Un giallo con radici storiche e più recenti, ambientato nell’estremo ponente ligure, e con ramificazioni in apparenza lontane, ma che si ricongiungono al termine del suo sviluppo, con esiti sorprendenti. Questo libro rappresenta per il lettore l’occasione per scoprire l’immenso patrimonio storico e culturale della riviera dei fiori, tra il primissimo Novecento e gli anni Ottanta del secolo scorso. La sfida espressa da “L’orologio di Villa Sultana”, esordio dell’autrice sanremese Marzia Taruffi in casa Golem, mi aveva infatti colpito da subito, sin dal preannuncio dell’uscita, per tante e svariate ragioni. Anzitutto, a causa di una mia esperienza lavorativa passata all’inizio degli anni 2000, proprio ad Ospedaletti, il comune in cui è ambientato l’intero romanzo. E poi non va sottovalutata la felice idea di alternare i livelli narrativi tra passato ed un’epoca non propriamente contemporanea, ma comunque vicina alla sensibilità di chi vive da decenni questo territorio denso di luci ed ombre.

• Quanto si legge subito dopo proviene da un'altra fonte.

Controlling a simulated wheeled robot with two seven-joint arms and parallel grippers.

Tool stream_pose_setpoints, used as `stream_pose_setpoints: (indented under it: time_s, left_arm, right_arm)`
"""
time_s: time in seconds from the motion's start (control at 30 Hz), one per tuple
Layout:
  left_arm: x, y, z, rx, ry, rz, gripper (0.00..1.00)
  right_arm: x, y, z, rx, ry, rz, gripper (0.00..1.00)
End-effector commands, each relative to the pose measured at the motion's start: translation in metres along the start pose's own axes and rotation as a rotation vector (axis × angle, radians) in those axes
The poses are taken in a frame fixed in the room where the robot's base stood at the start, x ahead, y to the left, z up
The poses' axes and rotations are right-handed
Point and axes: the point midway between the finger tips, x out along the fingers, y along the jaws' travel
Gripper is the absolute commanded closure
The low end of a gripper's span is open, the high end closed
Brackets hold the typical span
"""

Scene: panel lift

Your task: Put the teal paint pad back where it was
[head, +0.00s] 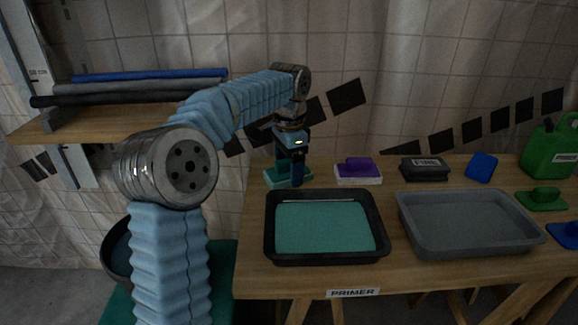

Se ci si pensa infatti, ogni volta che si percorre la statale Aurelia, nel tratto che dopo la Foce, l’estremo confine di Sanremo, si arriva ad Ospedaletti, a quel nuovo ente sorto dopo la cessazione del comune di Coldirodi (di cui la fascia costiera e collinare immediata di Ospedaletti faceva parte), e la sua annessione alla città matuziana, e si scorgono alla destra della nostra visuale di guida i resti di Villa Sultana, e si pensa a ciò che rappresentò nel passato risalente ad oltre un secolo addietro, implica e significa la necessità di reimmergerci in un’epoca che non abbiamo vissuto, ma i cui segni continuano a percepirsi tuttora. Ad una tradizione liberty, quella che si respira tra le vie e le strade pedonali strettissime, in salita e in discesa, del borgo di Spiareti, che si tratti di raggiungere l’angolo suggestivo delle Porrine o di avvicinarsi alla fascia litoranea finalmente libera dalla linea ferroviaria e ora suggellata dalla pista ciclabile più lunga d’Europa.
Ebbene, tutto questo vissuto tra il passato storico e quello vicino ai giorni nostri (non propriamente contemporaneo, tant’è vero che vengono citati riferimenti ad alcuni decenni addietro), compresa la citazione o il riferimento indiretto a personaggi del mondo della politica e del giornalismo locale, si percepisce in un modo evidente, nel leggere questo romanzo, e si denota nel contempo la narrazione di un ponente che, tra Ottocento e Novecento, era luogo di attrattiva e turismo per la gente di mezzo mondo, mentre già dagli scorsi decenni è diventato sempre di più uno scenario inquieto di piccole e medie dinamiche criminali. È anche vero che quest’ultimo filone, sempre esistito, ed oltretutto accentuato dalla presenza della frontiera, di questo confine multiplo tra l’Italia e la Francia, influisce non poco nei filoni narrativi di cui si compone il romanzo, che si tratti delle atmosfere tipiche del vissuto all’interno di Villa Sultana (compreso perfino uno strano rituale di iniziazione ad una loggia massonica, che finisce in un modo impensabile – e su questo punto non si può di certo spoilerare, anzi –) o di quelle ambientate tra gli uffici del palazzo comunale di Ospedaletti.
Ed è proprio questo intreccio continuo a colpire nella lettura, a mano a mano che il romanzo prosegue, soprattutto per chi non conosce questo territorio. Ma è anche vero che il romanzo si contraddistingue per far riflettere una volta di più chi conosce quei luoghi, vi ha a che fare, sia pure indirettamente, anche solo transitandovi. E pensa a quell’immobile immenso, sulla collina a fianco dell’Aurelia, a ciò che ha rappresentato nella storia prima di Coldirodi, poi di Ospedaletti Ligure e infine di Ospedaletti (nome attuale di questo comune) la Villa Sultana, sede storica di un casinò, di un punto nevralgico aggregativo dell’alta società del ponente ligure.